= Aim =
Locate the line that contains "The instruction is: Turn" and the line that contains "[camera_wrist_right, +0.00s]". Copy both of them exactly, together with every line between them, and no others.

-*-*-

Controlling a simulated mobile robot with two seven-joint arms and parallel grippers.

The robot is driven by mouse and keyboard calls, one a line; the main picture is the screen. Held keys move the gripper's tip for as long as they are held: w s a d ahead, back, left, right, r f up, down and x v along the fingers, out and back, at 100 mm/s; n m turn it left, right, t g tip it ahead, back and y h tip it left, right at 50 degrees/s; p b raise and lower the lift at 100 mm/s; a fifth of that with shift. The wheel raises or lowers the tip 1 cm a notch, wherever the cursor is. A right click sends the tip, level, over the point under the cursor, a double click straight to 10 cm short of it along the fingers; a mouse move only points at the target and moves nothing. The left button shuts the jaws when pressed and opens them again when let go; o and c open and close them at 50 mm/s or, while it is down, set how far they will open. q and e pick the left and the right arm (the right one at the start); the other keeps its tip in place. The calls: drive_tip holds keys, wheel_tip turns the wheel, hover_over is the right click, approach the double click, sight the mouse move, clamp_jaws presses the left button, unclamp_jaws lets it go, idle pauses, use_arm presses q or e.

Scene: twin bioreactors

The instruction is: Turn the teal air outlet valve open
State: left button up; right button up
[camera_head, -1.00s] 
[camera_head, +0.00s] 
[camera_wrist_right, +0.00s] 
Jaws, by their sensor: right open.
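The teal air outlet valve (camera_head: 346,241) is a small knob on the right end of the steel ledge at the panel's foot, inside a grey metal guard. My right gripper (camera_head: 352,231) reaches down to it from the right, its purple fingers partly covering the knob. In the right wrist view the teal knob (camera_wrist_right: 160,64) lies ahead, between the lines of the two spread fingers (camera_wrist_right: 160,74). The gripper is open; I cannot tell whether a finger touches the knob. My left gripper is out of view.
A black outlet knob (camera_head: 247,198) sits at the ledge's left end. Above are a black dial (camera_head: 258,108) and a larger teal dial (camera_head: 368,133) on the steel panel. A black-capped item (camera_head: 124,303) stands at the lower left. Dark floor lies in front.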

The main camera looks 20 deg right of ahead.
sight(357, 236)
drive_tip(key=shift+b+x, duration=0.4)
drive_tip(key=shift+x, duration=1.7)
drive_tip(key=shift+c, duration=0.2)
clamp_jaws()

-*-*-

= Task answer =
The instruction is: Turn the teal air outlet valve open
State: left button up; right button up
[camera_head, -1.00s] 
[camera_head, +0.00s] 
[camera_wrist_right, +0.00s] 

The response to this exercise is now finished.